Turmeric Chicken Soup (Print Version)

Golden, aromatic chicken soup with turmeric and warming spices for wellness

# What You'll Need:

→ Poultry

01 - 2 boneless, skinless chicken breasts (about 14 oz), diced

→ Vegetables

02 - 1 medium yellow onion, finely chopped
03 - 2 medium carrots, peeled and sliced
04 - 2 celery stalks, sliced
05 - 3 garlic cloves, minced
06 - 1-inch piece fresh ginger, peeled and grated
07 - 1 small zucchini, diced
08 - 2 cups fresh baby spinach, packed

→ Spices and Seasonings

09 - 1½ teaspoons ground turmeric
10 - ½ teaspoon ground cumin
11 - ½ teaspoon ground black pepper
12 - ½ teaspoon chili flakes, optional
13 - 1 teaspoon sea salt, plus more to taste

→ Liquids and Fats

14 - 5 cups low-sodium chicken broth
15 - 1 tablespoon olive oil
16 - Juice of ½ lemon

→ Herbs

17 - 2 tablespoons fresh cilantro or parsley, chopped, for garnish

# Cooking Steps:

01 - Heat olive oil in a large pot over medium heat.

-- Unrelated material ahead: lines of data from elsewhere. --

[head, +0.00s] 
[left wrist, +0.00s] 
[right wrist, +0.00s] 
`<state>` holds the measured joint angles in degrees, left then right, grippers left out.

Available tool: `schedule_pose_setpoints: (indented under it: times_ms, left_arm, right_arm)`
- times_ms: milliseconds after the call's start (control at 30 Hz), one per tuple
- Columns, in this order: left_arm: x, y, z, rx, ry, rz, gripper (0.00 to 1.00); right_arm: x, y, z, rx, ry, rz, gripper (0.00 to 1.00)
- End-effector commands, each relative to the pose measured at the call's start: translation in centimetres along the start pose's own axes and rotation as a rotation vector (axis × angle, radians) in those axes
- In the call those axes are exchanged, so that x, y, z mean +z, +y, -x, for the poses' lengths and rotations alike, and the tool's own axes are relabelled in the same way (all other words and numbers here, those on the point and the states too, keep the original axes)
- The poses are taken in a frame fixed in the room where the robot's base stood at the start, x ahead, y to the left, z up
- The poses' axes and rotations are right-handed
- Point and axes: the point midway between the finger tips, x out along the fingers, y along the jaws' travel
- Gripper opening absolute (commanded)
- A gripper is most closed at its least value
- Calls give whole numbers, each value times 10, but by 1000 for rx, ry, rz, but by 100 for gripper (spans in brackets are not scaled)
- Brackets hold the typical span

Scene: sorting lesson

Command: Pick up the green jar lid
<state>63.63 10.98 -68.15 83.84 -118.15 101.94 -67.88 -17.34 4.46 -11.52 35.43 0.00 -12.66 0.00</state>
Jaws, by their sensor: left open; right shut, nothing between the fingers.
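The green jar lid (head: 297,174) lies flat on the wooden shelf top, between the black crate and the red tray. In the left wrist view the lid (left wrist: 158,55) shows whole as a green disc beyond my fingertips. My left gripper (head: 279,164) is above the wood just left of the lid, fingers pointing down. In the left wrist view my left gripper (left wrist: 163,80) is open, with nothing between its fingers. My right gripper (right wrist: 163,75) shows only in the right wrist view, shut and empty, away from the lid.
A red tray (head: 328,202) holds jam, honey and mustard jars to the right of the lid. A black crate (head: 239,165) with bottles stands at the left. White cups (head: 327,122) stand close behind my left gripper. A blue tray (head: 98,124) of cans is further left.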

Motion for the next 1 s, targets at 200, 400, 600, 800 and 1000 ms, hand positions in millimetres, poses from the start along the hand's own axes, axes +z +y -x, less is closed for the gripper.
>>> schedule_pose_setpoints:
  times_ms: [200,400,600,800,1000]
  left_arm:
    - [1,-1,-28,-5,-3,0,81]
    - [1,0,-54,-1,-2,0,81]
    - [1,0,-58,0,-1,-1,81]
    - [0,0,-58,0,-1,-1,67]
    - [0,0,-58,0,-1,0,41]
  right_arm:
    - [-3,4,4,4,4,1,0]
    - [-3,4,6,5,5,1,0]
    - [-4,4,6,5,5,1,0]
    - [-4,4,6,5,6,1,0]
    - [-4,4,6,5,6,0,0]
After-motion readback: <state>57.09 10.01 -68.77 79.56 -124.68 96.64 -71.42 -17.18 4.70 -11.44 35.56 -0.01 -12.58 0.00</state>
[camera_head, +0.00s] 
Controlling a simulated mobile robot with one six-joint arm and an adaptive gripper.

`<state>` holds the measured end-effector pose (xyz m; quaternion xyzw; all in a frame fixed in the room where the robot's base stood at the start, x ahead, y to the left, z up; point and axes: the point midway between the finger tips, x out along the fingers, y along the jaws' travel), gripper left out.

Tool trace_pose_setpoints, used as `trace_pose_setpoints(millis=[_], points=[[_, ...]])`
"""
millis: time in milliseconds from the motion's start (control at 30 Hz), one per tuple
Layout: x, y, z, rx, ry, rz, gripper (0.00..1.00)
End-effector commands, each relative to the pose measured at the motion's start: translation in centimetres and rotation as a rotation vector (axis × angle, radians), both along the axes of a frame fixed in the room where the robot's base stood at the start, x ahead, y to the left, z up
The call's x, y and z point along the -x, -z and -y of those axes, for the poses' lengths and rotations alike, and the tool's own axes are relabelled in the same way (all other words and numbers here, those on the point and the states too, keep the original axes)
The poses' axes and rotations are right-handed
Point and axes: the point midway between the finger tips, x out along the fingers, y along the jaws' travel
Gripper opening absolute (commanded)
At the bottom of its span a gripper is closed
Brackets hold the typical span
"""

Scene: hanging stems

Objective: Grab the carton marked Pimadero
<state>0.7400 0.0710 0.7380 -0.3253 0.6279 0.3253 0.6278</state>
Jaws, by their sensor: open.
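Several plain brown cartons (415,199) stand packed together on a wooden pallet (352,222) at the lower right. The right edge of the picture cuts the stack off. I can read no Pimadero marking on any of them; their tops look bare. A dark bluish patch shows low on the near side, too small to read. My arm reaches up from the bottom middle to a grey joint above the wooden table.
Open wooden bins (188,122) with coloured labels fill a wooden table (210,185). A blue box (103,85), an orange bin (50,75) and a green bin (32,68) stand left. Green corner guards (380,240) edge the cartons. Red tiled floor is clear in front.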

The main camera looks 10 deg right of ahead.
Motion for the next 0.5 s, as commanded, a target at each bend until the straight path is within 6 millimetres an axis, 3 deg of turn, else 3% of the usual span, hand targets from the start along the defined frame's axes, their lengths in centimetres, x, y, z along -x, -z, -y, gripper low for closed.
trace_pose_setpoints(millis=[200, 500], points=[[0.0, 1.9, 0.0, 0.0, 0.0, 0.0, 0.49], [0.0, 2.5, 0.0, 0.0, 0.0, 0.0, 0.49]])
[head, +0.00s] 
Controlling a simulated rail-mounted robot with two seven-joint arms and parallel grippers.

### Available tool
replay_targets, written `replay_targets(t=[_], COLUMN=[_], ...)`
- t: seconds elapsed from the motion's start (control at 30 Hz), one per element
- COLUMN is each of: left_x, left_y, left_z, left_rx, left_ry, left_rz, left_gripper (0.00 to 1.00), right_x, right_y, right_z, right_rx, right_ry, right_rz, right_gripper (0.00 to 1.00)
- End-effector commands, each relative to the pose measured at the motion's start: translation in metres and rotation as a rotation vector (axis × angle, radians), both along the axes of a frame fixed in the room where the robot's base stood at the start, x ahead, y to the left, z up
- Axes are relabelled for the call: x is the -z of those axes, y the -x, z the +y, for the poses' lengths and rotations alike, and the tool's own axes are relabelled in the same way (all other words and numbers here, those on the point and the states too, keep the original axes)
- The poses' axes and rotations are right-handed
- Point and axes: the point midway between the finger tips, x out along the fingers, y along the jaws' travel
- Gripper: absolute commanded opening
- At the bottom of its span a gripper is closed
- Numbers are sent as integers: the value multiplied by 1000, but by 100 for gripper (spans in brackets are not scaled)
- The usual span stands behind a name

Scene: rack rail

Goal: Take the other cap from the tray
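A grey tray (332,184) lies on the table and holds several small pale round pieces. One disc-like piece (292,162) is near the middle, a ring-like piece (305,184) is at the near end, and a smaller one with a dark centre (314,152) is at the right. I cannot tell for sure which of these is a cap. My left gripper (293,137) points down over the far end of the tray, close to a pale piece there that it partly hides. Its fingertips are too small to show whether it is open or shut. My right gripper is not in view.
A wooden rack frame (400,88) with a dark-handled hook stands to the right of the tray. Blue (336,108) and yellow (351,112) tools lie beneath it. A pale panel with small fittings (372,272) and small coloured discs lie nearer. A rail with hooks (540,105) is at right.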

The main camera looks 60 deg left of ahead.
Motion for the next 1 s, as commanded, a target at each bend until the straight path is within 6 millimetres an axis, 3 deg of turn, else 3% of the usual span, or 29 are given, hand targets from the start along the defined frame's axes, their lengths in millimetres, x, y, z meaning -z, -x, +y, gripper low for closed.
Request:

Add onion, carrots, and celery; sauté for 4–5 minutes until softened.
02 - Stir in the garlic, ginger, turmeric, cumin, and black pepper. Cook for 1 minute until fragrant.
03 - Add the diced chicken and cook for 2–3 minutes until the pieces turn opaque.
04 - Pour in the chicken broth and bring to a gentle boil. Reduce heat to low, cover, and simmer for 15 minutes.
05 - Add zucchini and simmer for another 5 minutes.
06 - Stir in spinach and cook for 2 more minutes until wilted. Squeeze in lemon juice and season with salt and chili flakes if desired.
07 - Ladle soup into bowls and garnish with fresh cilantro or parsley.

# Expert Advice:

01 -
  • It comes together in under an hour and tastes like you've been simmering it all day.
  • The turmeric does the heavy lifting flavor-wise, so you feel like you're doing something nourishing without fussing.
  • Naturally gluten-free and dairy-free, which means everyone at the table can actually enjoy it.
02 -
  • Don't skip blooming your spices in the oil, because that's where the difference between adequate and exceptional happens.
  • Turmeric stains everything it touches, so use a cutting board you don't mind discoloring and maybe wear an apron you actually like.
03 -
  • If your broth tastes too salty, add a whole potato while it simmers and remove it before serving, which absorbs excess salt like magic.
  • Squeeze fresh lemon juice right before eating rather than during cooking, because the brightness matters more when it's a surprise at the end.